If corruption is very low on the list of priorities for criminal justice, it is little higher on the list of political priorities. There have been some welcome developments, such as good legislation to protect whistleblowers and to register lobbyists, but no progress has been made on real policing of the political system.

The Standards in Public Office Commission, to its credit, has been trumpeting its own inadequacy for years, not least its effective inability to initiate its own investigations. Proposals to strengthen it seem highly unlikely to be passed before the general election.

The Government has watered down proposals for an independent planning regulator to the point of insipidness and even so has failed to bring the legislation to the Dáil.

A promised anti-corruption bill to consolidate the disjointed mess of legislation may or may not make it on to the statute books before the election.
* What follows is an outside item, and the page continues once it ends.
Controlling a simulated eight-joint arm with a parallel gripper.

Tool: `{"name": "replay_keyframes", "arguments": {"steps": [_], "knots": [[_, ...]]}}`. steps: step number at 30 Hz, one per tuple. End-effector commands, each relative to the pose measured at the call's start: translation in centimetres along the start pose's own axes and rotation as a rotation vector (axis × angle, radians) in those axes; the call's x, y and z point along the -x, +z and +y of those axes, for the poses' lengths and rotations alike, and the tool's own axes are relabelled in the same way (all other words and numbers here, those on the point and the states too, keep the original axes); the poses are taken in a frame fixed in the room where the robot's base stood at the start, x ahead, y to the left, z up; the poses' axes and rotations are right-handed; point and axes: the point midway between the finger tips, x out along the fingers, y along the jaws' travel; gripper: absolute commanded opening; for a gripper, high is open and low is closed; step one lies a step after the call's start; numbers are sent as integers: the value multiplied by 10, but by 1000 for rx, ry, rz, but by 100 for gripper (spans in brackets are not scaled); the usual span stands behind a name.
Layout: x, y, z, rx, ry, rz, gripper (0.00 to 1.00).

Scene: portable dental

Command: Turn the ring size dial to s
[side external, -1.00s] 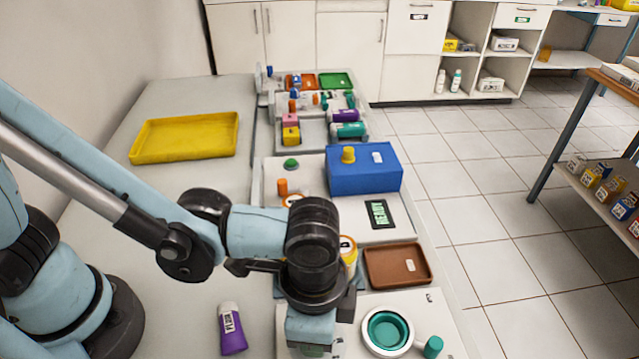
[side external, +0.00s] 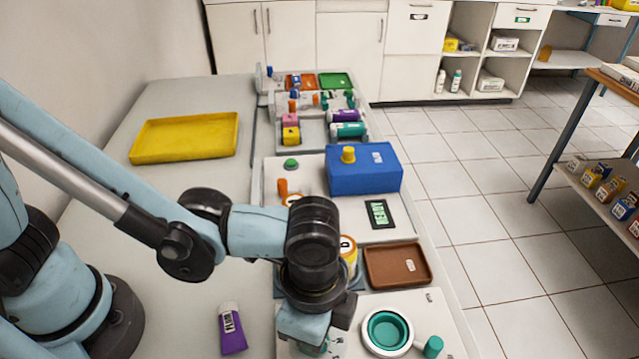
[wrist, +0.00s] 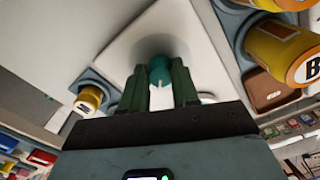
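A teal knob, which looks like the ring size dial (wrist: 160,74), stands on a white panel and carries a small pale mark. In the wrist view the two dark green fingers of my gripper (wrist: 161,80) stand on either side of it and appear closed against it. In the side view my gripper (side external: 312,343) is low over the near white panel (side external: 350,347) and hides most of the dial. I cannot read any size letters around the dial.
A white ring with a teal inside (side external: 388,331) and a teal knob (side external: 433,347) lie to the right of my gripper. A brown tray (side external: 397,263), a blue box (side external: 363,170) and a purple tube (side external: 232,328) are nearby. A yellow tray (side external: 184,137) lies behind.

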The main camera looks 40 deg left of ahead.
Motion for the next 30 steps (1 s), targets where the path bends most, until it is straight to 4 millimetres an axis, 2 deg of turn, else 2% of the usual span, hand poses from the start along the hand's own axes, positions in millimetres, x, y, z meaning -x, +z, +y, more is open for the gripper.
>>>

St Augustine’s prayer that God would make him virtuous but not yet comes to mind.

Even RTÉ, which did such a superb job in its investigation, is not without its ambiguities. The only person actually found guilty of the criminal offence of abusing public office is Patrick O’Donoghue, who pleaded guilty in 2009 to using his position on Killarney Town Council to try to rezone lands in which he himself had a beneficial interest.

He was given a very light sentence on the basis that he would suffer public opprobrium. He didn’t: RTÉ broadcast a six-part series this summer puffing O’Donoghue and the hotel whose lands he tried to rezone, the Gleneagle.

What happens when this culture of impunity is allowed to fester can be summed up in two words: “singled out”.

When everybody seems to getting away with everything, the reaction when one person is prosecuted is not “at last!” but “why him?” and, indeed, “why me?” Why am I being punished for my little misdemeanours when we all know there are bigger crooks out there getting away scot free?

As an argument it is utterly self-serving. But it is just true enough to work. So long as impunity reigns, the rare eejit who gets caught will always evoke sympathy.